JUPITER not only helped life thrive on Earth but scientists have also stated that it could help find alien worlds elsewhere in the universe.
Jupiter is by far the biggest planet in the solar system, with a diameter 10 times smaller than the Sun – by comparison, Earth’s diameter is 109 times smaller than the Sun. As a result, the gas giant has a tremendous gravitational pull which helps to keep the solar system in place. Now a team of researchers have found that the very nature of Jupiter’s orbit has helped protect Earth and allow life on our planet to thrive.
The research paper published in the online journal arXiv and accepted into The Astronomical Journal said that the team ran simulations on Jupiter’s orbit, and found that if it had been different, the orbits of other planets in the solar system would be different too.
If Earth’s orbit had been changed by a different position of Jupiter, it could have had a huge effect on how life evolved.
The simulations also showed how other planets’ orbit in the solar system could have been altered – or even ejected from our planetary neck of the woods.
The team wrote: “By varying the orbit of Jupiter and keeping the initial orbits of the other planets constant, we demonstrate how subtle changes in Solar system architecture could alter the Earth’s orbital evolution.”

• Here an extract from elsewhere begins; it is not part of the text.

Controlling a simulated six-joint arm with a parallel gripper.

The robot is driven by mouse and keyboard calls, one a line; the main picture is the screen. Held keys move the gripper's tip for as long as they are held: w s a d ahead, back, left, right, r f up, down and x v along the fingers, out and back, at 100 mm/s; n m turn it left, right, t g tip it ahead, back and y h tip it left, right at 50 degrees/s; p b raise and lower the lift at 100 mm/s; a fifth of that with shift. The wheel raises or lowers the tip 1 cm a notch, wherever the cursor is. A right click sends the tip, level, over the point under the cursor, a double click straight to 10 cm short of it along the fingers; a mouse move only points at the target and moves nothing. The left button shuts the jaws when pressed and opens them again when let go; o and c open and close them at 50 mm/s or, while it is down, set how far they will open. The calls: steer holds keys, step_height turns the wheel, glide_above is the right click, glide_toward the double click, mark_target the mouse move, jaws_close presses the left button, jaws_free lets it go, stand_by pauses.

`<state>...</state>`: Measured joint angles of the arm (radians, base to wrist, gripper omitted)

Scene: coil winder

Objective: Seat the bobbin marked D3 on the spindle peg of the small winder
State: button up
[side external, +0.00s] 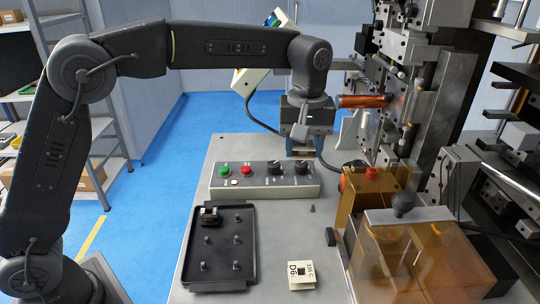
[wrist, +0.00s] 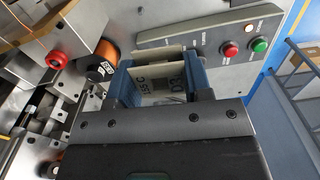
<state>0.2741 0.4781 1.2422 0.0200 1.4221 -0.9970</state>
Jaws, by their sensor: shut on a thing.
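My gripper (side external: 301,165) is in the side view above the table, behind the control box, pointing down. In the wrist view its two blue fingers (wrist: 163,82) are shut on a cream bobbin (wrist: 160,88). Its face is marked D3 and 155 C; its far parts are hidden by the fingers and gripper body. I cannot pick out the spindle peg for certain.
A control box (side external: 265,183) with green and red buttons lies below my gripper. A black tray (side external: 250,262) with several pegs holds one dark bobbin (side external: 209,215). A cream D6 bobbin (side external: 301,275) lies at the front. An amber cover (side external: 415,260) and a red knob (side external: 372,173) are at right.

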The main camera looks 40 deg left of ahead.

Study lead author Jonathan Horner told ScienceAlert: “In about three quarters of our simulations, as we move Jupiter around, we put it in places where, within 10 million years, the Solar System fell apart.
“The planets started crashing into each other and being ejected from the Solar System.”
However, this also means that in a quarter of simulations, Earth was still a good habitat for life to thrive – something which runs counter to the rare Earth hypothesis.
The rare Earth hypothesis suggests that the conditions on Earth are so unusual that it would be rare to find anything so similar elsewhere in the cosmos.
The new research massively opens up the possibilities of finding alien life, the researchers said.
They conclude in their study: “This finding runs counter to the `Rare Earth’ hypothesis, which suggests that conditions on Earth are so unusual that life elsewhere is essentially impossible.
“Our results highlight how dynamical simulations of newly discovered exoplanatory systems could be used as an additional means to assess the potential targets of biosignature searches, and thereby help focus the search for life to the most promising targets.”
Mr Horner said: “Earth was pretty much bang in the middle. It wasn’t fast. It wasn’t slow. It wasn’t big, it wasn’t small. It was just really average.
“Which suggests at least for these kinds of orbital influences, orbital perturbations, instead of it being rare Earth, most planets that you find that are on Earth’s orbit in systems that we simulated would be equally suitable for life as Earth, if not better from the point of view of the cyclical climate oscillations.”